§ **Task to complete**: Your copy should hold exactly the lines from the one containing "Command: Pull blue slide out" to the one containing "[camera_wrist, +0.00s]", inclusive, with no pictures.
# Data section start
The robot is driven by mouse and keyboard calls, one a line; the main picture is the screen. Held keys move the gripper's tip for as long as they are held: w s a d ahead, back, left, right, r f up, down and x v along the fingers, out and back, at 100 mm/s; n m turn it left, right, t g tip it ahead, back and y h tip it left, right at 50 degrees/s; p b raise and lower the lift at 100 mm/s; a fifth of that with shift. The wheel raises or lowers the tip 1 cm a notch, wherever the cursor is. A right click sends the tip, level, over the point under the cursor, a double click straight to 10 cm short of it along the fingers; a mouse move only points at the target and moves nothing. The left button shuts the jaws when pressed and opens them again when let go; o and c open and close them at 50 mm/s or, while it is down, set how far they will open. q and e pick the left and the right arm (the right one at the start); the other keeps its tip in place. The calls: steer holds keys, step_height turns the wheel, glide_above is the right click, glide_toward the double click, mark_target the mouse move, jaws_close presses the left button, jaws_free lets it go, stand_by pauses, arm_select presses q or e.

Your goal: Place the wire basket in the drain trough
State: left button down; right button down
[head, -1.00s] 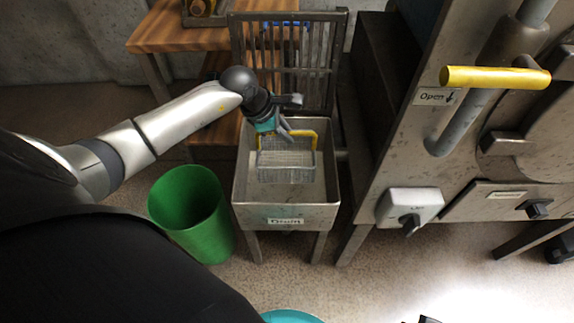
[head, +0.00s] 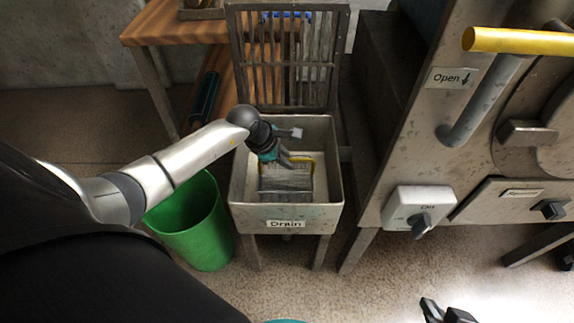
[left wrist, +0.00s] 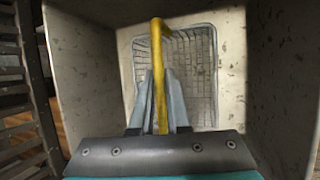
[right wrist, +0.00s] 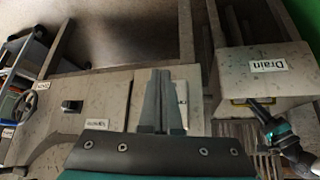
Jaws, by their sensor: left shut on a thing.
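The wire basket (head: 286,184) is a grey mesh basket with a yellow handle. It is inside the walls of the metal drain trough (head: 250,218), whose front carries a "Drain" label. My left gripper (head: 284,162) is shut on the yellow handle (left wrist: 158,75), which stands up between its fingers in the left wrist view. The basket (left wrist: 185,65) is over the trough floor there; I cannot tell if it rests on it. My right gripper (right wrist: 162,100) is empty, its fingers together, and shows at the lower right of the head view (head: 446,312).
A green bin (head: 195,225) stands left of the trough. A slatted metal rack (head: 285,60) rises behind it, with a wooden table (head: 165,35) at the back left. A large metal machine (head: 425,160) with a yellow handle stands at the right.

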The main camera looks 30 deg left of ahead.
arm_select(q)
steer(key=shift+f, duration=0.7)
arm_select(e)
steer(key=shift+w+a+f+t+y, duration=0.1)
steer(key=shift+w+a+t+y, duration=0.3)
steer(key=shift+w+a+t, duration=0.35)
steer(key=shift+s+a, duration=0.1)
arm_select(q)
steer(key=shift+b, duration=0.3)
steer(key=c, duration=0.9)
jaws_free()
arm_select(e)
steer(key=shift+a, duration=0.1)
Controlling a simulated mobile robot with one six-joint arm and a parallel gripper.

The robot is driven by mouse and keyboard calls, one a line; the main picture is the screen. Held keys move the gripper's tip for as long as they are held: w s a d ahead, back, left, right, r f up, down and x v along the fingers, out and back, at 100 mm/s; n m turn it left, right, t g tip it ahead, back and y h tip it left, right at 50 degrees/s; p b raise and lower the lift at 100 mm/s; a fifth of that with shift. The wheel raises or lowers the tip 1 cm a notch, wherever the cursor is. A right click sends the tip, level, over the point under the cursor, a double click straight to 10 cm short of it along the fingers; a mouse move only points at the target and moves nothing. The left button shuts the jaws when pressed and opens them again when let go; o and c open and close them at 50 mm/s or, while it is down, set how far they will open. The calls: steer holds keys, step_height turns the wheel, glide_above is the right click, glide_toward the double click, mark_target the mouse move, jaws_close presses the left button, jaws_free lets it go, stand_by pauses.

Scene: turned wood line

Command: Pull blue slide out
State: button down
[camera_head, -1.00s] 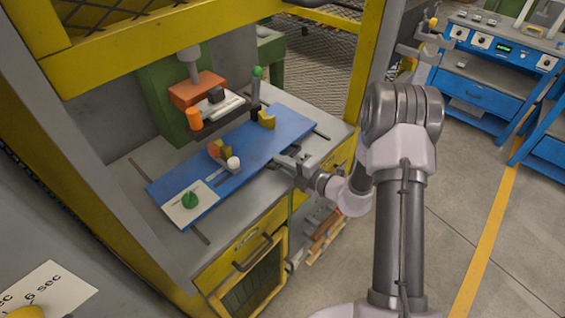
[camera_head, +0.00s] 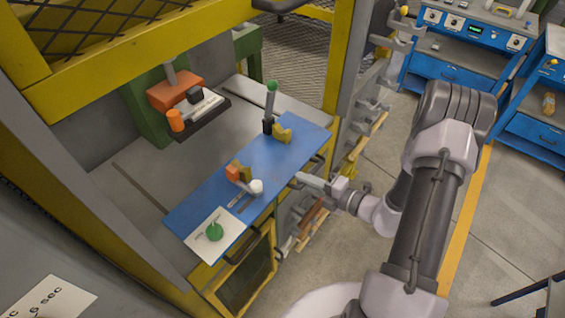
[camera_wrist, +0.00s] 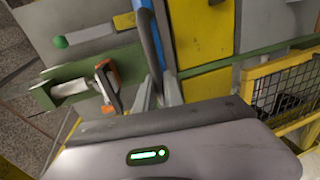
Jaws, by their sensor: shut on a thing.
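The blue slide (camera_head: 268,165) is a long flat plate lying across the grey machine table in the head view. Its near edge covers the table's front edge and sticks out over the yellow cabinet front. My gripper (camera_head: 302,179) is at the near long edge, toward the right. The exact contact is partly hidden by the fingers.
On the slide are a white card with a green knob (camera_head: 214,231), an orange and yellow clamp with a white knob (camera_head: 256,187), and a yellow block (camera_head: 282,135) beside a green-knobbed lever (camera_head: 271,88). An orange machine head (camera_head: 175,92) stands behind.

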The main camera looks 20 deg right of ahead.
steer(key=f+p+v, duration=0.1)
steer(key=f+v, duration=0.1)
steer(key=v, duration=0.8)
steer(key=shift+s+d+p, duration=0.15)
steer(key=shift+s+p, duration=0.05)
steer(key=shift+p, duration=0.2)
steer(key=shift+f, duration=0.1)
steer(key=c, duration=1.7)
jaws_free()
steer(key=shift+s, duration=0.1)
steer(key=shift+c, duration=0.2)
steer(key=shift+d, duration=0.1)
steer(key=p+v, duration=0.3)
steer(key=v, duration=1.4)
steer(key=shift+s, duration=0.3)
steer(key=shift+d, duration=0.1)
# Data section end
§ **Answer to the problem**:
Command: Pull blue slide out
State: button down
[camera_head, -1.00s] 
[camera_head, +0.00s] 
[camera_wrist, +0.00s] 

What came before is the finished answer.